Records supplied:
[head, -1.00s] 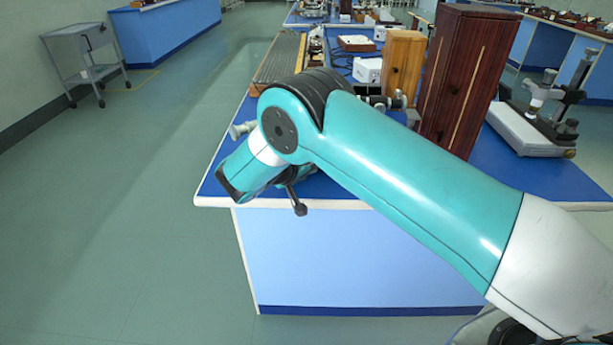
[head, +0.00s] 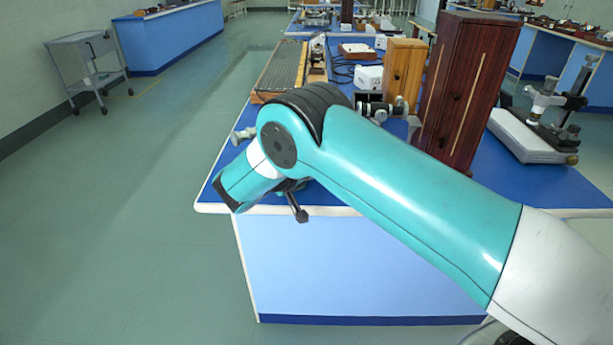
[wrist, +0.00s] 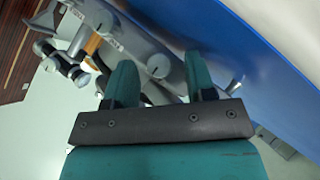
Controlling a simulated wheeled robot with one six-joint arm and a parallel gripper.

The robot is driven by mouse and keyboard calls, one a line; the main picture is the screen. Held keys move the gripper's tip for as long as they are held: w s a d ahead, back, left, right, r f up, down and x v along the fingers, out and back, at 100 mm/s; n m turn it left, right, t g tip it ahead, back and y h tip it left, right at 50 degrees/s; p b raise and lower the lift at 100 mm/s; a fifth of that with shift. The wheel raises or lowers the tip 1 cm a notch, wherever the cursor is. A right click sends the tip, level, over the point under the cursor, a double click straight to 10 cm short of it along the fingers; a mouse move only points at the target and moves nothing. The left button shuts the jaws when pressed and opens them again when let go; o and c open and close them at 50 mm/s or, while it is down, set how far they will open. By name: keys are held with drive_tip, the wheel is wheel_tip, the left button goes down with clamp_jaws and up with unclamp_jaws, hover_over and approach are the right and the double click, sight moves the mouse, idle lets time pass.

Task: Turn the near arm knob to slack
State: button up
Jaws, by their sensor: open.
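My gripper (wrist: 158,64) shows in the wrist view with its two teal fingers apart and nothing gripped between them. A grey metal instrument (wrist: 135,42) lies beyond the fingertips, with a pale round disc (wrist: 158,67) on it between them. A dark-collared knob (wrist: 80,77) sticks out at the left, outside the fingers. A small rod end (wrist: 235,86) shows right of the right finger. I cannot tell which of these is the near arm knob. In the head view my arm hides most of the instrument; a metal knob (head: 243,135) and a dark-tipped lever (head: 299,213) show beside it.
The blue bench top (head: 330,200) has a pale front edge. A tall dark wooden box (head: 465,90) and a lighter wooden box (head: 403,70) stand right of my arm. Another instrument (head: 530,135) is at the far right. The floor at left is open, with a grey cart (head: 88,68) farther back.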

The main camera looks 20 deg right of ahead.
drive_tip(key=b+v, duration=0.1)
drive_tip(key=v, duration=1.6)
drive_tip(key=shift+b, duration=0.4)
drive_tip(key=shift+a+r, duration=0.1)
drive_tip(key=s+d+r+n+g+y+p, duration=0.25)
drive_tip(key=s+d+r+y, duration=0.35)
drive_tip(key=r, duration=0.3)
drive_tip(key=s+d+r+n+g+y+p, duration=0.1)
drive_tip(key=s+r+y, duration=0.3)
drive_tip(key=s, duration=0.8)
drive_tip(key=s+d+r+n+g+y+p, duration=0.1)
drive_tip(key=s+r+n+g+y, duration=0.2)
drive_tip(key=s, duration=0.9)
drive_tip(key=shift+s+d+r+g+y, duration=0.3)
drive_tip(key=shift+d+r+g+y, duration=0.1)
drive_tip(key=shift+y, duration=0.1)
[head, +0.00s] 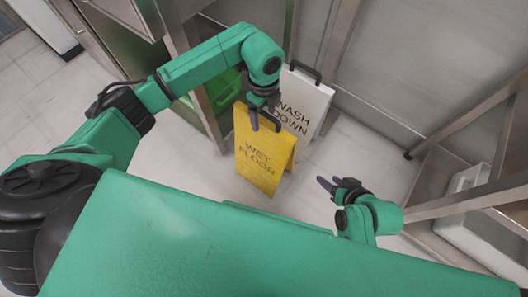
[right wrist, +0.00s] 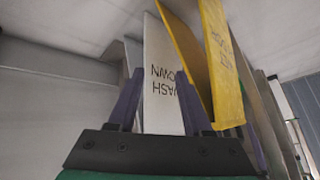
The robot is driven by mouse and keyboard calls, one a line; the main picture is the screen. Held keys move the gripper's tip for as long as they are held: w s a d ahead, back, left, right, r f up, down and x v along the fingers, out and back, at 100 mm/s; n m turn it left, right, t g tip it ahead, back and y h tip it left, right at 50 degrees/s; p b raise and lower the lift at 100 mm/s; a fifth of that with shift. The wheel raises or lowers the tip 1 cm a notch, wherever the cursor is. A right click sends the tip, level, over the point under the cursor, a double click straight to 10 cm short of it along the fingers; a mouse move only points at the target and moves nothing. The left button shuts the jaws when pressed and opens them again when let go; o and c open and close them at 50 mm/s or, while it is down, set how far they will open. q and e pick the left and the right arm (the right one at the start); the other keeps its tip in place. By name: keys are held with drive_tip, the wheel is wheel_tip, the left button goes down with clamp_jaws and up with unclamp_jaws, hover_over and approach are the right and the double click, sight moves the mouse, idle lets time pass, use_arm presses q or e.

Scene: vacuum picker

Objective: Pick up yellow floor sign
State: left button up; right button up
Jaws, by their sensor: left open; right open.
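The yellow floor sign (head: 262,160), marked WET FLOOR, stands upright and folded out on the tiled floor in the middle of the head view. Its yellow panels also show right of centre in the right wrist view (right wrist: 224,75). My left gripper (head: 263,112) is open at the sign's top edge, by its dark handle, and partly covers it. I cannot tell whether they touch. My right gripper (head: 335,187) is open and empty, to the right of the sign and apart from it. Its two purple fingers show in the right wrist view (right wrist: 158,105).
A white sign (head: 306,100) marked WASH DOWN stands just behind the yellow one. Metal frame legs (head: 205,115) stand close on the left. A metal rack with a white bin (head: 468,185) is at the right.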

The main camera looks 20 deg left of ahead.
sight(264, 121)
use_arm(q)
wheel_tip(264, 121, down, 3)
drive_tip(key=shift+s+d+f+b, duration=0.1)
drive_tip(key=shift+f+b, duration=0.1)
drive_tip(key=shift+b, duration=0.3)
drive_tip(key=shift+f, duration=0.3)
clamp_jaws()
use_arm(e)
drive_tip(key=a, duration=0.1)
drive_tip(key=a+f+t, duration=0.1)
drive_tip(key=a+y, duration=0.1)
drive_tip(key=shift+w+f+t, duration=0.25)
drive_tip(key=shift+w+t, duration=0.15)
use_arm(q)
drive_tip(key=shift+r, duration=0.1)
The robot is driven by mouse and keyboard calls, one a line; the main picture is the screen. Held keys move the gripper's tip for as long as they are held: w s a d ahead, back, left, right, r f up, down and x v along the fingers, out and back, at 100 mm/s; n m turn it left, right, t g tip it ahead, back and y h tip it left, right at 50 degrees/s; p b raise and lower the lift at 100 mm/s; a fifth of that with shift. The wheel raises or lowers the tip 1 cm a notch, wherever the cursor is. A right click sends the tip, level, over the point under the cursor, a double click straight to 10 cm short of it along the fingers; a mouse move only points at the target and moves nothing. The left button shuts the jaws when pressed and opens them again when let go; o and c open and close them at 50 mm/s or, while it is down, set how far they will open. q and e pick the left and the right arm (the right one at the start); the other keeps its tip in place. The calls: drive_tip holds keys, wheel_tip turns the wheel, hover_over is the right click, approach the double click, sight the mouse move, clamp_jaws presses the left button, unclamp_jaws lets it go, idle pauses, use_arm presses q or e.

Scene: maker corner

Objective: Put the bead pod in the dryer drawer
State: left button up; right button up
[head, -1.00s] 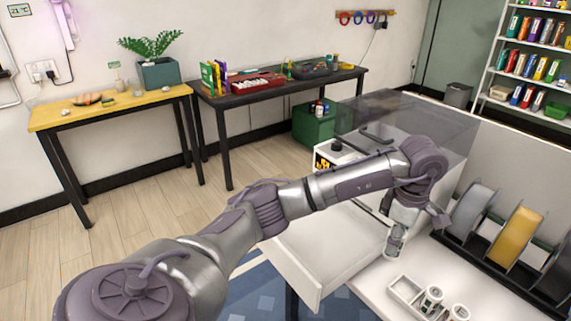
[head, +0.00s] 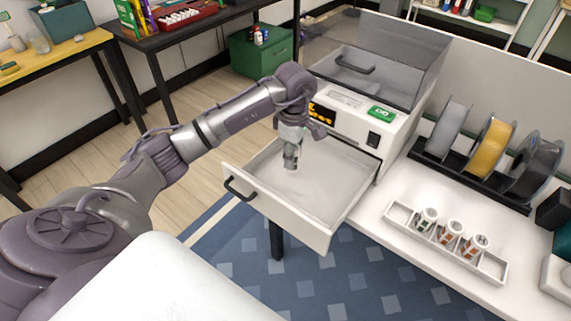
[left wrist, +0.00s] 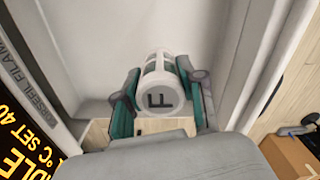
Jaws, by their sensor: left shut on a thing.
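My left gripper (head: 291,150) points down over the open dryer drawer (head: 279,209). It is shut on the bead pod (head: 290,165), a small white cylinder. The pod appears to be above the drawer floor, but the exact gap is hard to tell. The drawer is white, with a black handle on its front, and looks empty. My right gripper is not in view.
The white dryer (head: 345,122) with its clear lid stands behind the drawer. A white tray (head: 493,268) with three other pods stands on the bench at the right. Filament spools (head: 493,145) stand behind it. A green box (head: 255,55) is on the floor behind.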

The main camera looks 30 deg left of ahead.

Instructions for the task: Each line holding "Objective" must be found and copied.

Exercise response:
Objective: Pick up yellow floor sign
Objective: Put the bead pod in the dryer drawer

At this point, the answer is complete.